After a week of disappointing speeches at the United Nations, each – Obama, Abbas, Netanyahu – distinctly graceless, plus a debate of nine would-be Republican presidential nominees, including Doc Gingrich, Grumpy Ron Paul, Dopey Michelle Bachmann, Sneezy Santorum and Happy Herman Cain and five more dwarfs (but no Bashful), to say nothing of the slide in the market, it seems to me time for a bit of a break. I did not suppose that the Massachusetts Registry of Motor Vehicles would provide the respite, but so it was, for it was the RMV that presented me with a glimpse of post-modern culture.
I had occasion to renew my driver’s license the other day, and since I found myself in the neighborhood of one of their offices, I chose to present myself in person rather than manage the process on line. Here, dear reader, is an excerpt from the application that was handed me: “Check here,” we’re instructed, “if your name has changed.” “Check here,” it goes on to say, “if your mailing address has changed.” And then, “Check here if your residential address has changed.” So far, so good, yes? Finally, “Check here if sex has changed. Note: Additional documentation may be required.”
Now at first blush (and the choice of that word is quite deliberate), one is taken aback. Can it be that the number of people whose sex has changed warrants a separate line? But then: How thoughtful of the Registry, since any oral interchange between applicant and clerk on the matter at hand might well be a tad awkward. So even if the number be small, why not avoid the potential embarrassment (more likely the clerk’s than the applicant’s)?
On closer reading, however, the issue becomes more complicated.
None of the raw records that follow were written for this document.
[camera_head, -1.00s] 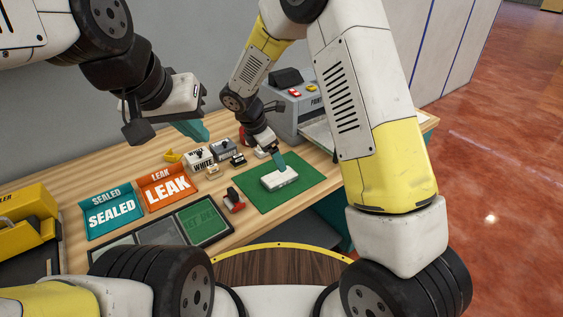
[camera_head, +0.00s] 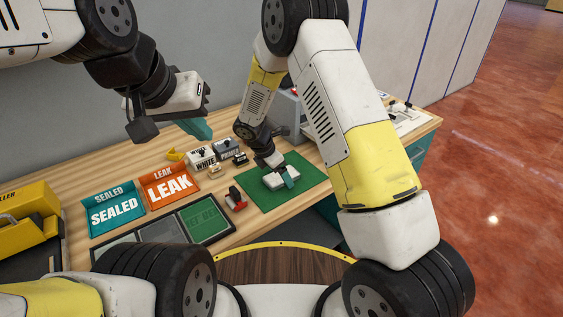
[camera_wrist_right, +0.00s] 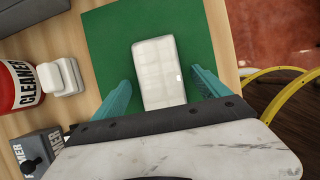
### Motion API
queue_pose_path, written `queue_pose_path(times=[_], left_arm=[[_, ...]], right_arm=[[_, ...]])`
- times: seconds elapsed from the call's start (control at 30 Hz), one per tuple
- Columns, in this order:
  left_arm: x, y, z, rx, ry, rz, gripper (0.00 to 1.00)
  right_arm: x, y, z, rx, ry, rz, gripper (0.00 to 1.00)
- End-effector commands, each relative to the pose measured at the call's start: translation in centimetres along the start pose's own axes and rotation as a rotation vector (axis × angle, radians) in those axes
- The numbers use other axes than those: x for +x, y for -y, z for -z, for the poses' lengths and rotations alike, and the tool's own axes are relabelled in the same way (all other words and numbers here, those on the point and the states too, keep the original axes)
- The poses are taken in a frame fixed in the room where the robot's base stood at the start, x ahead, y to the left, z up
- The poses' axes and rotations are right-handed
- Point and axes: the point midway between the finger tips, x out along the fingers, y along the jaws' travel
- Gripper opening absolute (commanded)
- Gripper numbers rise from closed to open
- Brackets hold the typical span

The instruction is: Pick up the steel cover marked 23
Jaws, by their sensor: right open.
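A pale, flat rectangular block (camera_wrist_right: 160,70) lies on the green mat (camera_wrist_right: 105,50); it also shows in the head view (camera_head: 276,184). I can read no 23 on it and cannot tell whether it is the steel cover. My right gripper (camera_wrist_right: 162,92) is open, its teal fingers on either side of the block with gaps; it shows low over the mat in the head view (camera_head: 287,178). My left gripper (camera_head: 195,127) is raised over the back of the table; its finger opening is not clear. Small pieces (camera_head: 240,158) near the mat's back-left corner show no legible marks.
WHITE (camera_head: 203,160) and dark-labelled (camera_head: 227,149) boxes stand left of the mat. A red CLEANER can (camera_wrist_right: 20,85) stands left in the wrist view. SEALED (camera_head: 114,211) and LEAK (camera_head: 169,187) trays lie further left. A red-and-dark item (camera_head: 236,200) stands near the mat's front-left corner.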

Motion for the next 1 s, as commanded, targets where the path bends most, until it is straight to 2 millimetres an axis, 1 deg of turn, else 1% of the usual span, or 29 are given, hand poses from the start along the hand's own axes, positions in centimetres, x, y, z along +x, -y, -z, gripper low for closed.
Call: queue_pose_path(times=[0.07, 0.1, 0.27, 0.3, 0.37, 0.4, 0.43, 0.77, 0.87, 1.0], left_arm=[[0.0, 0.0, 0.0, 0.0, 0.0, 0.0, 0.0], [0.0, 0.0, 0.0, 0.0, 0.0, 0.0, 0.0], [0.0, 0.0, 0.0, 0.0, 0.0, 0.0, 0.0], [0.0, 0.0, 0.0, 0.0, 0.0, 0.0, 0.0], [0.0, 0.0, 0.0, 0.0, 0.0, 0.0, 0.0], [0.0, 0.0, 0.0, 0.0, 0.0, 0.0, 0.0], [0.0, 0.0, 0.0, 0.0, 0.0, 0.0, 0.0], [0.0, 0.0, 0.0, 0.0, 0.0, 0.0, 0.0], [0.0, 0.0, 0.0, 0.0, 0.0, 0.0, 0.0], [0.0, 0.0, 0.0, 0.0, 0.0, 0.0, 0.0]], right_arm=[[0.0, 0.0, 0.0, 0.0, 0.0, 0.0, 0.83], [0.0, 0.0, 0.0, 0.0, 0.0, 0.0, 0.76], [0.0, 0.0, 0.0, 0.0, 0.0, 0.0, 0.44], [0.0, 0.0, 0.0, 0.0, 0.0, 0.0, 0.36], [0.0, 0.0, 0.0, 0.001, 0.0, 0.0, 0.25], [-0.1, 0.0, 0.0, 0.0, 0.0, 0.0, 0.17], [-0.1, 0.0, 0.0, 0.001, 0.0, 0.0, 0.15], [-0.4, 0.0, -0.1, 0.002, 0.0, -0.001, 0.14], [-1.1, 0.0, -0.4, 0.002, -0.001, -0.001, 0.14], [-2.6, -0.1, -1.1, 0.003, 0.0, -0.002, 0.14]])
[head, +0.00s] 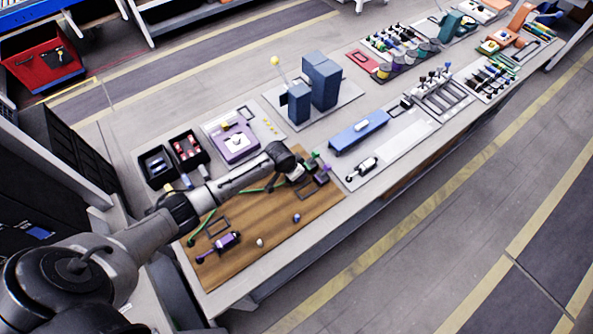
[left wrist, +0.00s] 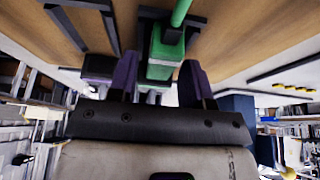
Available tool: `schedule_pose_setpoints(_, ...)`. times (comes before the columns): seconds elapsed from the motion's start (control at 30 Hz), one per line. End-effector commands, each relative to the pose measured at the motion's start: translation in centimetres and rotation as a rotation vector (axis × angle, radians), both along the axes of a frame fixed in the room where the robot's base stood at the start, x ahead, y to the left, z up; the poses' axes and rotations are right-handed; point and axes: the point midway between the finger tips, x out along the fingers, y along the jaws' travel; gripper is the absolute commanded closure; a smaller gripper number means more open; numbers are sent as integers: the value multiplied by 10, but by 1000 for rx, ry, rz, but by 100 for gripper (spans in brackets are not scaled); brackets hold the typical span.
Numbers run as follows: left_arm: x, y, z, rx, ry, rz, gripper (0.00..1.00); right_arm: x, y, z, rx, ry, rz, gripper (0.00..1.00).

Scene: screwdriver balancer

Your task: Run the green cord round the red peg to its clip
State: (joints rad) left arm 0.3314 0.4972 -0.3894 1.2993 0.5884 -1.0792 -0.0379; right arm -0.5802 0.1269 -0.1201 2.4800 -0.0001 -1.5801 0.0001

Note the subtle shift in wording: With regard to name, we’re asked whether “your” name has changed, but with regard to sex, the pronoun is omitted, and we’re asked simply whether “sex has changed.” Which question, I am bound to say, seems to me an invasion of privacy, the more so since we’re then warned that “additional documentation may be required.” Unless, of course, the Registry is offering counseling on the side. And why not? We can register to vote at the Registry, even though voting has no intrinsic relationship to driving. Why not imagine an array of ancillary services, including comfort and counseling in the event that “sex has changed?”
But wait: sometimes sex changes for the better. Ah, that could well be what the Commonwealth wants to know, the kind of information it could then include in its efforts to attract tourism and business. “Come to Massachusetts, where sex is better!” Or: “Need a change (if you know what we mean)? Come to Massachusetts!” Or maybe it’s social scientists who want the data, hoping they can then do correlations between changes in sex and changes in, say, the performance of the stock market or video rentals, not to mention Viagra sales.
But let’s revert to the original assumption, that the item means to learn not whether our sex has changed, but whether our gender has changed. That would seem to be a fairly straightforward inquiry – except that it is not always clear what we mean by “change.”
For example: There must be an equivalent of a Registry of Motor Vehicles in Israel. If there is, and if its officials are at all punctilious, then their problem with this matter of sex change turns out to be rather more involved than our own. For in Israel, sex change has been employed as a tool of diplomacy and even national security. Take the case of Ehud Barak, Israel’s erstwhile prime minister – who, back when he was a distinguished commando in the Israel Defense Forces, famously entered Beirut disguised as – you guessed it, a woman. (Could this by what they mean when they call him “Israel’s most decorated soldier?”)
And now suppose that the Beirut escapade happened in the very year in which Mr. Barak’s driver’s license was up for renewal. To perjure himself, or to “fess up” – and thereby risk breaching what was still a closely guarded secret? To try to finesse the matter by winking at the clerk? I don’t think so, not under these ambiguous circumstances.
Oh well. The Registry’s plainly trying. After all, in a stodgier and rather more inquisitorial era, they might have asked, “Referring to your most recent driver’s license, are you now of the same gender which is therein specified? If not: Which gender best describes you today? And: Please be sure to report to the Registry within 30 days any future change in your gender.”
The truth is, of course, that the Department of Motor Vehicles of the Commonwealth of Massachusetts, however curious the wording of its license renewal application, is to be congratulated for its effort to accommodate transsexuals, whose special circumstances are far more often entirely ignored by government agencies. My mild spoof of and commentary on the Registry’s language do not gainsay my respect for and hearty endorsement of what they have tried to accomplish.